Nguyen prevailed in the appeal for violation of the Consumer Protection Act. Therefore, we award Nguyen attorney's fees for work done in responding to HOWIC's appeal, which, after a review of the affidavit in support of attorney's fees, we have determined to be $3,906.25. Because Nguyen did not prevail on his cross appeal of the award of attorney's fees to HOW, we do not award attorney's fees for work done on the cross appeal.

Judgment affirmed.

GROSSE, A.C.J., and SCHOLFIELD, J., concur.

Reconsideration denied January 26, 1990.

Review denied at 114 Wash. 2d 1021 (1990).

NOTES

[*] Judge Walter J. Deierlein, Jr., is serving as a judge pro tempore of the Court of Appeals pursuant to RCW 2.06.150.

[1] RCW 48.18.200(1)(c) reads in pertinent part:

"(1) No insurance contract delivered or issued for delivery in this state and covering subjects located, resident, or to be performed in this state, shall contain any condition, stipulation, or agreement

"....

"(c) limiting right of action against the insurer to a period of less than one year from the time when the cause of action accrues in connection with all insurances other than property and marine and transportation insurances. In contracts of property insurance, or of marine and transportation insurance, such limitation shall not be to a period of less than one year from the date of the loss."
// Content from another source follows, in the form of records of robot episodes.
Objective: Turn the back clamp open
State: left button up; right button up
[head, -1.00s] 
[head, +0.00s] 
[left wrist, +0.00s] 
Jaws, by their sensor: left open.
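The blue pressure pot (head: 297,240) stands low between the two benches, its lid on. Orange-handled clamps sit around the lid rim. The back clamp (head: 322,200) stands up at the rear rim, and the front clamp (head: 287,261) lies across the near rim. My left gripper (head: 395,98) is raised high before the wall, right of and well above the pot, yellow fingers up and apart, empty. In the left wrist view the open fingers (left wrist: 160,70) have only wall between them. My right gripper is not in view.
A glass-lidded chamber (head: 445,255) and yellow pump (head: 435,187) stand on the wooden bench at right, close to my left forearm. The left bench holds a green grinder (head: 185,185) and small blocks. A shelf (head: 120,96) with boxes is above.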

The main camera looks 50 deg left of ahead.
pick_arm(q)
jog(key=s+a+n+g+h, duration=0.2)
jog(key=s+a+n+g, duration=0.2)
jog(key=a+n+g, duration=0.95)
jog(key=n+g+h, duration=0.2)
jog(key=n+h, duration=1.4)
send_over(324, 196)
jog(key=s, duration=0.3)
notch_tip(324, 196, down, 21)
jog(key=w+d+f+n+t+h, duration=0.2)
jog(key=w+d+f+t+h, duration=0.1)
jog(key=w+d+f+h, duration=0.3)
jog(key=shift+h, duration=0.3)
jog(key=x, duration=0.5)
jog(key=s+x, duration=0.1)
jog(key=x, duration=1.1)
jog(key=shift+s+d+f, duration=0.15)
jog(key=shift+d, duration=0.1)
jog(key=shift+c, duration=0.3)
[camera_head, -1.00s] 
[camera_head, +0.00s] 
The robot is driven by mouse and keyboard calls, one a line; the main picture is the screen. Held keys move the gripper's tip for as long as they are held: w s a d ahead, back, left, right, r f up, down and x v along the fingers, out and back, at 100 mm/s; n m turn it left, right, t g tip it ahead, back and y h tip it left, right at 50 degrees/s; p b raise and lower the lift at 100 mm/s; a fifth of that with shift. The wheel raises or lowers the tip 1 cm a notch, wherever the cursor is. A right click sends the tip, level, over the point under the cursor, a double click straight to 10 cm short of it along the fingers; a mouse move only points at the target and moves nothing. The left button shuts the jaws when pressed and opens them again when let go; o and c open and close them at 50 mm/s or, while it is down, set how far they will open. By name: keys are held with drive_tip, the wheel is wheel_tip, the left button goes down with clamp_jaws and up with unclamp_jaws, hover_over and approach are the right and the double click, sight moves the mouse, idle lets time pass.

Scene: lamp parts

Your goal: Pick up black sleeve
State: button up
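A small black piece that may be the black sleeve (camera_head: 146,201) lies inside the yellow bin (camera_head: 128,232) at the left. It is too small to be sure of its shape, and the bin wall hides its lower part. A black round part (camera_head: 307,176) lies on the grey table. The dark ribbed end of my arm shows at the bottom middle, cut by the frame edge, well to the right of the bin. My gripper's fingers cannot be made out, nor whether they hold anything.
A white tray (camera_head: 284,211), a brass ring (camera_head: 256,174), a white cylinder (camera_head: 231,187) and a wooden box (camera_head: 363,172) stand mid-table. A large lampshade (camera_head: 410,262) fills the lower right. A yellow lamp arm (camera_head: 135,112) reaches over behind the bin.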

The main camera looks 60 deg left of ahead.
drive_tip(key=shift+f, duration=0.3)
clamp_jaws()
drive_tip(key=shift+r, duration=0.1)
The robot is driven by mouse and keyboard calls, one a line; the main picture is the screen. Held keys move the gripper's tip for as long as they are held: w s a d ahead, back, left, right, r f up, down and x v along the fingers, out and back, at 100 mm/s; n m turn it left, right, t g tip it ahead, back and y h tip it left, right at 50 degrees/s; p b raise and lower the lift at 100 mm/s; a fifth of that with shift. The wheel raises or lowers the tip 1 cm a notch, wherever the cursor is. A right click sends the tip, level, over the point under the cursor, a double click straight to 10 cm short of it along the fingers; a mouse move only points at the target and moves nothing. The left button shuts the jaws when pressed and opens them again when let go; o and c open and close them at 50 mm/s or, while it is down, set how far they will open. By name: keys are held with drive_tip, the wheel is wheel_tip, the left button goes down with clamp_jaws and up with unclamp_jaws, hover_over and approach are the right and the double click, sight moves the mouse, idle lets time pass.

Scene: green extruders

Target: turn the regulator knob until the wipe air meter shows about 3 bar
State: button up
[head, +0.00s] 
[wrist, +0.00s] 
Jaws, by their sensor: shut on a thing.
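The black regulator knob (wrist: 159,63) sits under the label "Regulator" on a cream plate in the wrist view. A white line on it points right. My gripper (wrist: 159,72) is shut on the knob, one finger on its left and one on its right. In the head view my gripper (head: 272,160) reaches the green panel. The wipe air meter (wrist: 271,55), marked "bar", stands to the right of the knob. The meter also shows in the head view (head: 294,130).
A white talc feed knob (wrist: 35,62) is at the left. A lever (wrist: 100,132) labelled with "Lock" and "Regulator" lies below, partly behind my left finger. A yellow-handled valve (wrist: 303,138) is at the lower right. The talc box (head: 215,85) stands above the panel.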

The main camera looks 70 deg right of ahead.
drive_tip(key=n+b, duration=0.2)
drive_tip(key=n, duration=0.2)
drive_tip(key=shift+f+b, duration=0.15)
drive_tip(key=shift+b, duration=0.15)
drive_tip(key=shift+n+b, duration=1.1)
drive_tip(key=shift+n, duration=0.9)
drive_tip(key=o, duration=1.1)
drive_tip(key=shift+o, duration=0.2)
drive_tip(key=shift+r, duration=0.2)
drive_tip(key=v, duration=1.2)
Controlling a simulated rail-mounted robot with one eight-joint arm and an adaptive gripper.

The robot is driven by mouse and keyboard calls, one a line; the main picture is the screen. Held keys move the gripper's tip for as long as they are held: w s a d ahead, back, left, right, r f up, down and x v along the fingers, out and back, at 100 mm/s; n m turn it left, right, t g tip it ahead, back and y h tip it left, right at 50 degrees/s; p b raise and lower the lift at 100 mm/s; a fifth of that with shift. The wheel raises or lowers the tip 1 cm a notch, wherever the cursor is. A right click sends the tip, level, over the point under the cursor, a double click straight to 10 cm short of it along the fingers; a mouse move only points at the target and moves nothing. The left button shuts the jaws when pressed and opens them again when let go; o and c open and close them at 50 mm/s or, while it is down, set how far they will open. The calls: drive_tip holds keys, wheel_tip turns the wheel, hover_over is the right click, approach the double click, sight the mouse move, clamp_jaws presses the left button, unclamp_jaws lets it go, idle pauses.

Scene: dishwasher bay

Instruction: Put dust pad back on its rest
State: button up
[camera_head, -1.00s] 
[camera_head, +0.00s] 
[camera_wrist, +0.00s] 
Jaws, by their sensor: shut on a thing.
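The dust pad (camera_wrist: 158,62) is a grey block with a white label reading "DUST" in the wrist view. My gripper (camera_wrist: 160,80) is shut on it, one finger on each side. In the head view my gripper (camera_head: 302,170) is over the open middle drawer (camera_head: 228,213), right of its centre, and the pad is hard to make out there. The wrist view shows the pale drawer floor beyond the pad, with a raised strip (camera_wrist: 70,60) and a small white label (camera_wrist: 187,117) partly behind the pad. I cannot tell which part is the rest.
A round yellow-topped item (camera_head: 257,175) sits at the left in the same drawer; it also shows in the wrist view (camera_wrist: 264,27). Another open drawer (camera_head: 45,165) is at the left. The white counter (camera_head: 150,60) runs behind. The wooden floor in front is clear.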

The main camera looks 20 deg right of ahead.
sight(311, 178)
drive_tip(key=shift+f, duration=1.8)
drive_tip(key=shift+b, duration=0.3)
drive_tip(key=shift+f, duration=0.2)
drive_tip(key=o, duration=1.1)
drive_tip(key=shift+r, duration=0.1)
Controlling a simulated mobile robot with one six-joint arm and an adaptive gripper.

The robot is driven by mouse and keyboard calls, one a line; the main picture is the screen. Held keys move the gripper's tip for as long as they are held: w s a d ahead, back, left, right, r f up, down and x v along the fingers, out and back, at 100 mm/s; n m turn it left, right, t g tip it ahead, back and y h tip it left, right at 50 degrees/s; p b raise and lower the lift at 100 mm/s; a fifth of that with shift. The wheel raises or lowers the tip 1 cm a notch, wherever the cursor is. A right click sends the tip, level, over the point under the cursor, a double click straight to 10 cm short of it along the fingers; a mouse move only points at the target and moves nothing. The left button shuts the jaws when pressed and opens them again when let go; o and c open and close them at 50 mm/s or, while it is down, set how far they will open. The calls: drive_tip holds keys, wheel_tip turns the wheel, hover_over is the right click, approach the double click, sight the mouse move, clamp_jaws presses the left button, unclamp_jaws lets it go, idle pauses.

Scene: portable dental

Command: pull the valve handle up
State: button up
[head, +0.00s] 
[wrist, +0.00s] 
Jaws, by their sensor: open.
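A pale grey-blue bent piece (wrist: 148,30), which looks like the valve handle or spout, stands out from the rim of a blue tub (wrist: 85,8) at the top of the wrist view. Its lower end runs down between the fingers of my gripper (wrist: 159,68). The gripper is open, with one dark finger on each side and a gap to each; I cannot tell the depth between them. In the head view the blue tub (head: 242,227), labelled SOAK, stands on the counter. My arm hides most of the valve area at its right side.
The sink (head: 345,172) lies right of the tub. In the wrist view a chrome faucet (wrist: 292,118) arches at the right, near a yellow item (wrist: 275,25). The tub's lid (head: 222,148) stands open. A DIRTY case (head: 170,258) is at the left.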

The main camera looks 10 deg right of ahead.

[2] RCW 19.86.020 provides as follows:

"Unfair methods of competition and unfair or deceptive acts or practices in the conduct of any trade or commerce are hereby declared unlawful."

[3] HOWIC argues that a consent order attached as exhibit 6 to its brief recognizes that HOWIC comes under the RRA in the state of Georgia. However, we do not consider this order because it was not offered at trial and is not part of the record. See Neilson v. Vashon Island Sch. Dist. 402, 87 Wash. 2d 955, 957, 558 P.2d 167 (1976).